Wednesday, 16 September 2009

Divebomb

(image from here)
There's 2 articles about diving in the papers today. Not Man United related so I've not included them in the usual paper round up. Both use the same study, The first one, in The Telegraph, is only remarkable for its mundanity:

Dr Paul Morris, of the University of Portsmouth, has found that footballers use a series of distinct actions when faking a fall during a match.

These include clutching their body where they have not been hit, taking an extra roll when they hit the ground and taking fully controlled strides after being tackled, but before falling.
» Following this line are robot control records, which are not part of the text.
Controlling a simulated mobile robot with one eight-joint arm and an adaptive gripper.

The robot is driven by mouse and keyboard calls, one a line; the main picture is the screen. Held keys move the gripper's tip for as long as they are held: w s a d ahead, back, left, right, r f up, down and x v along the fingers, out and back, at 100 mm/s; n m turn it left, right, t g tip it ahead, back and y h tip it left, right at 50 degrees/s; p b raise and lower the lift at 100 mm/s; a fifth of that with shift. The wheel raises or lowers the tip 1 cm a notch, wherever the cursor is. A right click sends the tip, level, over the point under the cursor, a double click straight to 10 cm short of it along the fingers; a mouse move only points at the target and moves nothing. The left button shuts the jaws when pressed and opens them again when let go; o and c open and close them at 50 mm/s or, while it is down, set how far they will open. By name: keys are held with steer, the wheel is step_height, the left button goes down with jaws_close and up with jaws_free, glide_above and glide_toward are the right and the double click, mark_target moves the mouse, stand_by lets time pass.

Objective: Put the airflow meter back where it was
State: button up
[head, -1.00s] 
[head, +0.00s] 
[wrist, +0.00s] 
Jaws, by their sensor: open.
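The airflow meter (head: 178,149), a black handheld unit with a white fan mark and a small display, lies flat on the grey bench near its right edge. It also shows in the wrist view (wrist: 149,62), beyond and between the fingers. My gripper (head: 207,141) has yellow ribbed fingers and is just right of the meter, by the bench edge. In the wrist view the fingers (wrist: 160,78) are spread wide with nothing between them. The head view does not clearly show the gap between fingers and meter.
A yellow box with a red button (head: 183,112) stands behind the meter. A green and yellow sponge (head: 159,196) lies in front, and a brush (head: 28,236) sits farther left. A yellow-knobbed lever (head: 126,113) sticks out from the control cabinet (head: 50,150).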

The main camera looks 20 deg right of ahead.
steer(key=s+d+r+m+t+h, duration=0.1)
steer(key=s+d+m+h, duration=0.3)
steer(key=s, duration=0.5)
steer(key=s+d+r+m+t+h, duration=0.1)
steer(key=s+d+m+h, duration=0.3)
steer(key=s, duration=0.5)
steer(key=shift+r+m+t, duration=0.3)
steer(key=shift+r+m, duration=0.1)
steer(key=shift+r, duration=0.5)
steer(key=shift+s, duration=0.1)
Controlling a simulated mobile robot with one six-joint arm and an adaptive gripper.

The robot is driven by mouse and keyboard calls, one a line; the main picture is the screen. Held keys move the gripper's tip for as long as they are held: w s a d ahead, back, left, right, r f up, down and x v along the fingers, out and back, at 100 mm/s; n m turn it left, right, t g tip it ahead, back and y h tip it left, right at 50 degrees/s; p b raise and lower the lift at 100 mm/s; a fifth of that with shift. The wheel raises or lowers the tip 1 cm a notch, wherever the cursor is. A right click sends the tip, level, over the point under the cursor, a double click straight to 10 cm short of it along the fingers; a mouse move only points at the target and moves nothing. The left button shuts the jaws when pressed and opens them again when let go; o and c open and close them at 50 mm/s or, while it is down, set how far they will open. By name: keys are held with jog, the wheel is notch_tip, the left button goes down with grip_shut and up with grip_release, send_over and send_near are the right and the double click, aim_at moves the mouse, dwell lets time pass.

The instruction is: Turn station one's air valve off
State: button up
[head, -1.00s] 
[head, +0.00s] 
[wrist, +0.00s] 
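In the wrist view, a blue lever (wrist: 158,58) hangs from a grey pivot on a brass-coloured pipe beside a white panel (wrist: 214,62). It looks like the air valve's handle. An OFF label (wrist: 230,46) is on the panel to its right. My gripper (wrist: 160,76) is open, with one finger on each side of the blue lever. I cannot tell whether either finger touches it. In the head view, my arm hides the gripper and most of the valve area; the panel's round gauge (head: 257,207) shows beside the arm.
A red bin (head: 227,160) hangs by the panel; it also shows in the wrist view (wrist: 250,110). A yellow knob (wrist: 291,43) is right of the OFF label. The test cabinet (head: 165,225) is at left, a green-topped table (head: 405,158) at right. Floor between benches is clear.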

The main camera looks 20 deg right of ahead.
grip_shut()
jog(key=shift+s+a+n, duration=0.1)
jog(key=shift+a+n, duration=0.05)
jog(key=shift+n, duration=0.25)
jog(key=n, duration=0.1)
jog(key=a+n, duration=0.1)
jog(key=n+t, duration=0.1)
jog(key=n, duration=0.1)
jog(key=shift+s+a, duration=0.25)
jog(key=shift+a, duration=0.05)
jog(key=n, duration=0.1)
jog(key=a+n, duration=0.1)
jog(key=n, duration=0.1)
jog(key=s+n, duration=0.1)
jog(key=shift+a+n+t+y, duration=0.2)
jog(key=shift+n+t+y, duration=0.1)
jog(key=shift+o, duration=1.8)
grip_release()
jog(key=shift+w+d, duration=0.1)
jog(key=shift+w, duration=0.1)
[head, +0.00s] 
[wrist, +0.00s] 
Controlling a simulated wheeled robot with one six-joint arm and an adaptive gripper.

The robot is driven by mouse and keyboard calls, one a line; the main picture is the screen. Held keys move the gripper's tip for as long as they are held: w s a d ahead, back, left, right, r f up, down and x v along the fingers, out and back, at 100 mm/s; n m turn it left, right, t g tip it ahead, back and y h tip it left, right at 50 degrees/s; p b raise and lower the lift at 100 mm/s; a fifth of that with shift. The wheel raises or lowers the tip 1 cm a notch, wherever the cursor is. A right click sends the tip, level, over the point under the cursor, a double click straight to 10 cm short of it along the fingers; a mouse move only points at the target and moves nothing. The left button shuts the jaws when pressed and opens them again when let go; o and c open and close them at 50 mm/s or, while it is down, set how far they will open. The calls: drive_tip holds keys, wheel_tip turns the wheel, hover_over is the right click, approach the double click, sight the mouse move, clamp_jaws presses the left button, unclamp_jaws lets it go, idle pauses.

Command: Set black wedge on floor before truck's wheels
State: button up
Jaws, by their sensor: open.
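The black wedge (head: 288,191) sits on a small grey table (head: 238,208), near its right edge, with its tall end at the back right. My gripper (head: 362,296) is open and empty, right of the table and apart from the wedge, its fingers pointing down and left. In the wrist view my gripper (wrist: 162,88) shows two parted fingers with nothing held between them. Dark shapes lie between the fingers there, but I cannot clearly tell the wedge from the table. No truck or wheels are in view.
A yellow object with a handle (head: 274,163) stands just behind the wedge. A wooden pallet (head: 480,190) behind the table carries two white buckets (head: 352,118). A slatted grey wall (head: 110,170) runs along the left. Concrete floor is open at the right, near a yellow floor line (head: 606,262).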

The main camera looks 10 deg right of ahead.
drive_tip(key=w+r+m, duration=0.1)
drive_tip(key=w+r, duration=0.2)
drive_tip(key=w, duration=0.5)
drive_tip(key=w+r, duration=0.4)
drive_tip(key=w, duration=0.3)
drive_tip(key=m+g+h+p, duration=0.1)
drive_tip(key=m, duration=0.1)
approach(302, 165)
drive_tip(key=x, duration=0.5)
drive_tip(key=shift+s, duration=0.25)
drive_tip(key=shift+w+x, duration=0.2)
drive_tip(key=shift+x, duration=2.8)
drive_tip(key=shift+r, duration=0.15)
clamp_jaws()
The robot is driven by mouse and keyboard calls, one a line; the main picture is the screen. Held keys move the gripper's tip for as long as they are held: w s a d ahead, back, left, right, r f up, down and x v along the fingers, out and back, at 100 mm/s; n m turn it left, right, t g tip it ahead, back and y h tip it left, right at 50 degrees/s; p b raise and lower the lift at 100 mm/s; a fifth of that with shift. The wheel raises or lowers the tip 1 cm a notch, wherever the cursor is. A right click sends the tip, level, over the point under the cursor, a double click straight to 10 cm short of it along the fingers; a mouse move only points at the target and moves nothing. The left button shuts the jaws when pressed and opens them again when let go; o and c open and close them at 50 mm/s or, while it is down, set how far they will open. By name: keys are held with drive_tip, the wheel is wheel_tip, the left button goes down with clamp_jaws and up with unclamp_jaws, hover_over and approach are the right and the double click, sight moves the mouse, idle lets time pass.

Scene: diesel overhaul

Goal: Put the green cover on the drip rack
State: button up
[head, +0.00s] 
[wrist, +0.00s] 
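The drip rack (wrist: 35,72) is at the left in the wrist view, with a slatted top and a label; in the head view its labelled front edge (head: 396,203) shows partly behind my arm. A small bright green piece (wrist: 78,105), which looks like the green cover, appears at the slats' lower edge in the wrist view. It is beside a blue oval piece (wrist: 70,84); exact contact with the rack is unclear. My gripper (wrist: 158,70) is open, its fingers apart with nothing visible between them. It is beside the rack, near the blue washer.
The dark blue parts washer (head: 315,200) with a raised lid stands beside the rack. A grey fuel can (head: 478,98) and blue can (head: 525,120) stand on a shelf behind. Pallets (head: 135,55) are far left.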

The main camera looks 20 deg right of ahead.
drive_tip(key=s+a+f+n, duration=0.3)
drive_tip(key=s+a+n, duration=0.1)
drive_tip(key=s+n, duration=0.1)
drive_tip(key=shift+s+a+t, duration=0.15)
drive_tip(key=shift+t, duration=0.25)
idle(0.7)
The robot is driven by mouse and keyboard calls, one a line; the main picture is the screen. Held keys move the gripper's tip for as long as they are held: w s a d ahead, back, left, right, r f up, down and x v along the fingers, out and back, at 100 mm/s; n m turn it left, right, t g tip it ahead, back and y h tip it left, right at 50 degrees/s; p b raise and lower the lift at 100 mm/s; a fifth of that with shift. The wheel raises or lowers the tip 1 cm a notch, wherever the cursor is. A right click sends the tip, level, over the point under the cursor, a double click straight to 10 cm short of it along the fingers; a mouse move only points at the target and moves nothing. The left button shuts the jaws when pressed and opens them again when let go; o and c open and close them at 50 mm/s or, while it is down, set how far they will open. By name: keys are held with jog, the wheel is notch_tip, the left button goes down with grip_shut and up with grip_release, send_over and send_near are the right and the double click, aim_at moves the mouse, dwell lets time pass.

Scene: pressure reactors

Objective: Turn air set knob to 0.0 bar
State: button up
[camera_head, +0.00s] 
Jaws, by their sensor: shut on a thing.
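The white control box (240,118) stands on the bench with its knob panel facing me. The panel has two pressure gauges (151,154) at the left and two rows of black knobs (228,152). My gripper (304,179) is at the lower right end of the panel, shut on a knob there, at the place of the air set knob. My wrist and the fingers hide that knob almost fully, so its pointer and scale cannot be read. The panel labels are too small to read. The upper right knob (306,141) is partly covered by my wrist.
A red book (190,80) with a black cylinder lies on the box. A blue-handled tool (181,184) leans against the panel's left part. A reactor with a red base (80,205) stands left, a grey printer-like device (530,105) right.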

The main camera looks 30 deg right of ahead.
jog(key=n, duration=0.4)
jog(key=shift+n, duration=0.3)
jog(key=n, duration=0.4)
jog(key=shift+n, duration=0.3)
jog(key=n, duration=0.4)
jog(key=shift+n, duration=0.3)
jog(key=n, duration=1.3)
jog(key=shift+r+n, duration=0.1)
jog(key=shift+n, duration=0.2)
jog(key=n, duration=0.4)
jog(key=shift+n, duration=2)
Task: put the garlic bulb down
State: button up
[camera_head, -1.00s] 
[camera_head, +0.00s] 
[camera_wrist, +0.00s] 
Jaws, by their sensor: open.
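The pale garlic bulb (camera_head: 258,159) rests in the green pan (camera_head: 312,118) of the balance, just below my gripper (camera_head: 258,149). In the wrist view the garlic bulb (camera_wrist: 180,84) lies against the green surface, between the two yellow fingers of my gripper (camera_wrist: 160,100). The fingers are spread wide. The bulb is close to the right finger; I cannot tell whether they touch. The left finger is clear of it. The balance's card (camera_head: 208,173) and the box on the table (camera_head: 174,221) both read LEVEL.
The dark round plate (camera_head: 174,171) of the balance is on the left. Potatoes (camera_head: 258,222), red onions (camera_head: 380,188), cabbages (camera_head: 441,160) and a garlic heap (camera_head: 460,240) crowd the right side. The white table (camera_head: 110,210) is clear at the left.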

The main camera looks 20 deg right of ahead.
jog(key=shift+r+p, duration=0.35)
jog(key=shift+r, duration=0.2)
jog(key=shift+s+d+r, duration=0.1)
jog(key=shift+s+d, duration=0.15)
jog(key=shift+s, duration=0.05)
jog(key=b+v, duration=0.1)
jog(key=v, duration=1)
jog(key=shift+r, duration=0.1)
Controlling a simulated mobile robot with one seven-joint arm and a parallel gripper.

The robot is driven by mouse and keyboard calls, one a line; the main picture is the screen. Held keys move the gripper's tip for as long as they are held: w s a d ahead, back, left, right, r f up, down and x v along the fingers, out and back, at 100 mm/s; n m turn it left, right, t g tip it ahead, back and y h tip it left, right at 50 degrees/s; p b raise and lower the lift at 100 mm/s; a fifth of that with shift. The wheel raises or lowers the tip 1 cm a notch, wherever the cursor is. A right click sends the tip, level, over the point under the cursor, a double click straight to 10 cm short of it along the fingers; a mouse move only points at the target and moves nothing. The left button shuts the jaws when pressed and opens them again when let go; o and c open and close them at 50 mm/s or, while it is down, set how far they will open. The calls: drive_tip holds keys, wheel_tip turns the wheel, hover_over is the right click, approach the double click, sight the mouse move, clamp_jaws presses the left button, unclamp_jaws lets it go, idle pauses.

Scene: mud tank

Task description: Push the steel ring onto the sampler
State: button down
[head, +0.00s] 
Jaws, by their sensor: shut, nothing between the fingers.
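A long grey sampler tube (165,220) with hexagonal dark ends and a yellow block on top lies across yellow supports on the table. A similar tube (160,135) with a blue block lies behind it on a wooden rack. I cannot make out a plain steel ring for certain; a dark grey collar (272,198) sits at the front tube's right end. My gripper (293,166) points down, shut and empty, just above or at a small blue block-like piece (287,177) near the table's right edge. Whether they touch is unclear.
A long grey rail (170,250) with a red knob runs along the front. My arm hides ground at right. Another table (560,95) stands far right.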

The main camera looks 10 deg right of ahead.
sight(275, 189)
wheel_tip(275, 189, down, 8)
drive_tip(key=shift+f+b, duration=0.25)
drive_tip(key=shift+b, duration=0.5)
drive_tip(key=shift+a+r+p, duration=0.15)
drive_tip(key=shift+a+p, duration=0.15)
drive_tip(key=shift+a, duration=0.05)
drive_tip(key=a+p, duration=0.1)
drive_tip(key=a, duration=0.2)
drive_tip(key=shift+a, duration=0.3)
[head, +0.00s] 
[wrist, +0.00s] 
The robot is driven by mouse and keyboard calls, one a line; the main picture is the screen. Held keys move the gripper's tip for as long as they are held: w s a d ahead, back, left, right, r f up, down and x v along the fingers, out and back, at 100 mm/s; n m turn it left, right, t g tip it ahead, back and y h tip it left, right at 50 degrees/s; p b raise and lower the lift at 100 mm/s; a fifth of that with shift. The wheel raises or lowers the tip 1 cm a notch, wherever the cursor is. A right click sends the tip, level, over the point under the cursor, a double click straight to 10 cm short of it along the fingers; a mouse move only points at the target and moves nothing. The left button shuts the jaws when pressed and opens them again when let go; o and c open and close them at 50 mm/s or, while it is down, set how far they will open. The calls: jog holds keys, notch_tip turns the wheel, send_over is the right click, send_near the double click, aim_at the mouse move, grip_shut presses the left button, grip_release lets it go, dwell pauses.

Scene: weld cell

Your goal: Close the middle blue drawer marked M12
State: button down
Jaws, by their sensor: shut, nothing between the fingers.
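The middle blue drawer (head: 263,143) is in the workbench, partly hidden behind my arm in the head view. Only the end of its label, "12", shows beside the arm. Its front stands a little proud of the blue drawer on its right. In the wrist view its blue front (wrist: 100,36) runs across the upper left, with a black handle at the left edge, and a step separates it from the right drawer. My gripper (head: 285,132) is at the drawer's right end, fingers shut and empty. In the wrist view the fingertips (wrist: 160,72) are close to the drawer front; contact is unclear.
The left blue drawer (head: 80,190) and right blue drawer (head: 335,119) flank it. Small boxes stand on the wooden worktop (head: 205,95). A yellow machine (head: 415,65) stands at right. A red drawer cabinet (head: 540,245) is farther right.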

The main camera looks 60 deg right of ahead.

It would be too easy to do a "look at these silly academics, stating the bleeding obvious" post, but I'd prefer to imagine that the actual study is more involved than this. It's The Telegraph's reporting that is the problem here. The attempt to dumb down an academic study to the point of absurdity.
The other report on it is on The Guardian blog. This goes to the other extreme, using the report as an excuse to launch a bizarre tirade on diving after the overturning of Eduardo's ban. Or not diving as it turns out:
In plainer terms, the situation now seems to be this. Players shall not be punished for making the most of any sort of contact. Indeed, they are free to try to win penalties by not just inviting the foul, but by falling ostentatiously to the floor under any sort of powder-puff contact. Stand by for half a dozen attacking players dropping like flies when a corner produces the usual amount of penalty area jostling. Darren Fletcher and Paul Scholes, be very afraid. Goalkeepers had better just stay on their line, out of harm's way. Because if a dive is not a dive as long as there is contact, just about anything is permissible and it is going to be a long time before any more retrospective suspensions are handed out.
Isn't just about everything wrong with this paragraph. First off, "the situation now appears to be this." Now? hasn't it always be thus? You get touched you go down. Of course you should be free to do this, and the referee is perfectly free to say, "no penalty." And has he ever watched a corner? Players do drop like flies. They hardly ever get a penalty. In fact, aren't the authorities constantly trying to get referees to clamp down on contact in the box at corners? What he seems to be suggesting is not so much a "cheat's charter," but a charter to allow defenders to try and put players off with "minimal contact" without fear of punishment.
The other point is that where he questions that "a dive is not a dive as long as there is contact," it seems to me that it really isn't a dive. There's a difference between asking a question when touched and pretending there is a touch. How many times have we seen players stay on their feet, at a disadvantage because of "minimal contact," miss the chance, put get nothing. You have to go down to get the penalty. It isn't a dive. Ronaldo never really dived, he just made an awful lot of minimal contact. He asked a lot of questions. Steven Gerrard dives.
The following is also too extreme:
A dive is now only a dive if there is no contact, which means a player hurling himself to the floor for no apparent reason with no one in his vicinity.

It has been known to happen – Rivaldo in the 2002 World Cup comes to mind – but in most imaginable situations the referee would see such chicanery and deal with it accordingly. It is hard not to interpret Uefa's latest judgment as an indication that, short of dingbat Brazilians claiming spurious free-kicks when they have only been struck by the ball, they do not wish to see many more retrials by television, thank you very much.

The dive is no where near as scarce as this, and putting in that "no one in his vicinity" is just misleading. Did he watch the Man United Arsenal game the other week in which Eboue was booked for diving - for going down without contact? Has he ever seen Steven Gerrard play football.
The UEFA decision to charge/ban Eduardo was flawed in the extreme from the outset. That was the mistake. Not overturning it. Once they'd done it they couldn't win. The argument that somehow the overturning of the ban changes anything is ridiculous. Getting banned for three games has never stopped awful, dangerous tackles from going on. To take my argument to the extreme - having capital punishment has never stopped murderers murdering.